PALLADIUM, s. m. (Littérature.) le mot est grec, latin & françois. C'étoit une statue de Minerve, taillée dans la posture d'une personne qui marche. Elle tenoit une pique levée dans sa main droite, & avoit une quenouille dans sa main gauche; c'est la description qu'en fait Apollodore: Tzetzès & Eustathe, en parlent à - peu - près de même. On dit qu'elle étoit descendue du ciel près de la tente d'Ilus, dans le tems qu'il bâtissoit la forteresse d'Ilium, & que l'oracle, consulté sur cette statue, ordonna qu'on élevât un temple à Pallas dans la citadelle, & qu'on y gardât soigneusement cette statue; parce que la ville de Troyes seroit imprenable tant qu'elle conserveroit ce précieux dépôt. Aussi les Grecs instruits de cet oracle, se vanterent d'avoir enlevé le palladium; cependant Enée éveillé par un songe, dans lequel Hector lui conseilla de chercher un asyle, l'assurant qu'il seroit fondateur d'un grand empire, se rendit à la citadelle, prit le palladium & la déesse Vesta d'une main, & tenant de l'autre son cher Ascagne, il se sauva autravers des flammes jusqu'au bord de la mer. Là il s'embarqua avec ces tristes dépouilles, & aborda après mille traverses au port de Lavinie. Dès qu'il y fut arrivé, il y déposa dans un temple le palladium & le feu sacré; l'un & l'autre furent ensuite transportés à Albe, & finalement à Rome, où l'on établit les Vestales, pour garder avec soin des choses si précieuses. La ruine de Troyes sembloit être une bonne preuve de leur foiblesse; mais pour cacher au peuple l'impuissance du feu sacré & du palladium, on en défendit la vûe:

Nullique adspecta virorum Pallas in abstruso pignus memorabile templo.

Denis d'Halicarnasse confirme que les Grecs n'emporterent de Troyes qu'un faux palladium, fait par Dardanus sur le modele du véritable. Aussi les Romains étoient si persuadés qu'ils possédoient le vrai simulacre de Pallas, auquel ils attachoient le destin de Rome, que dans la crainte qu'on ne le leur enlevât, ils firent à l'exemple de Dardanus, plusieurs statues toutes semblables, qui furent déposées dans le temple de Vesta; & l'original fut caché dans un lieu qui n'étoit connu que des ministres du temple & des prêtresses. Clément d'Alexandrie a embrassé ce sentiment dans des recherches assez curieuses qu'il a mise au jour sur le palladium, & qu'il seroit trop long de transcrire ici.

Quoique les Romains se vantassent d'avoir la statue de Pallas tombée du ciel, & qu'ils la regardassent comme le gage de la durée de leur empire, fatale pignus imperii, plusieurs villes leur contestoient la gloire de posséder ce même palladium.
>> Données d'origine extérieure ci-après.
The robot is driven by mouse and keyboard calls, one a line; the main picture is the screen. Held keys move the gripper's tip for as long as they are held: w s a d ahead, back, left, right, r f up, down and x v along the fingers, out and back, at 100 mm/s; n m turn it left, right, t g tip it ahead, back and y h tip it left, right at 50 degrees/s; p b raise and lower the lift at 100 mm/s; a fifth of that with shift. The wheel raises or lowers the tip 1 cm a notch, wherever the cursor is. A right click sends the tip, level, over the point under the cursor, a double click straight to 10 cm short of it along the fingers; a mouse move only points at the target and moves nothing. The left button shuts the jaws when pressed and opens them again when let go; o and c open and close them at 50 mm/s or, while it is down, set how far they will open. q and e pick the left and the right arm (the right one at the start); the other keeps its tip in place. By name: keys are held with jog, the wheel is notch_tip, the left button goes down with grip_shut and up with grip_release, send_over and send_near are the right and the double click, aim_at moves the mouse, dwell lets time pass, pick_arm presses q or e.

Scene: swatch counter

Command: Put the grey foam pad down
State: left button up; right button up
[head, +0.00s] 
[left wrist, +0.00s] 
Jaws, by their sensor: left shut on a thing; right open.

La premiere étoit Liris, ancienne ville de la Lucanie, que Strabon croit avoir étéune colonie de Troyens, par la raison qu'on y voyoit la statue de la Minerve iliade, AHNA=N THN *ILI/ADA. Lavinie, Luccrie, Daulis, Argos, Sparte, & plusieurs autres villes, se glorifioient du même avantage; mais les Iliens le leur disputerent toujours. Ils prétendoient que le palladium n'avoit jamais été enlevé de Troyes; & que s'il étoit vrai qu'Enée pour le garantir de l'incendie, l'eût porté à Palaescepsis, il l'avoit bientôt après remis en sa place. Enfin lorsqu'on leur objectoit que suivant Homere, Diomede, & Ulysse l'avoient enlevé, ils répondoient que ces deux capitaines n'avoient trouvé dans le temple de Minerve qu'un faux palladium, qu'on avoit mis à la place du véritable, qui dès le commencement du siege de Troyes, avoit été caché dans un lieu inconnu.

Mais une chose fort curieuse sur le palladium, c'est le fait qui est rapporté par Appien d'Alexandrie, par Servius, par Julius Obsequens, & par S. Augustin, qui cite à ce sujet un passage de Tite - Live, qu'on ne trouve plus dans ce qui nous reste de ses ouvrages. Ce fait est que, sous le consulat de L. Sylla, & de L. Pompeius, Fimbria lieutenant de L. Valerius Flaccus, ayant pris & brûlé Ilion sans aucun respect pour ses dieux, on trouva dans les cendres du temple de Minerve, le palladium sain & entier; prodige dont les Iliens charmés conserverent long - tems le souvenir sur leurs médailles.

Le palladium étoit encore un lieu d'Athènes, où l'on jugeoit les meurtres fortuits & involontaires; le nombre des juges se montoit à cent. Tout le monde convient que Démophon y fut jugé le premier; mais on ignore pour quel crime. (D. J.)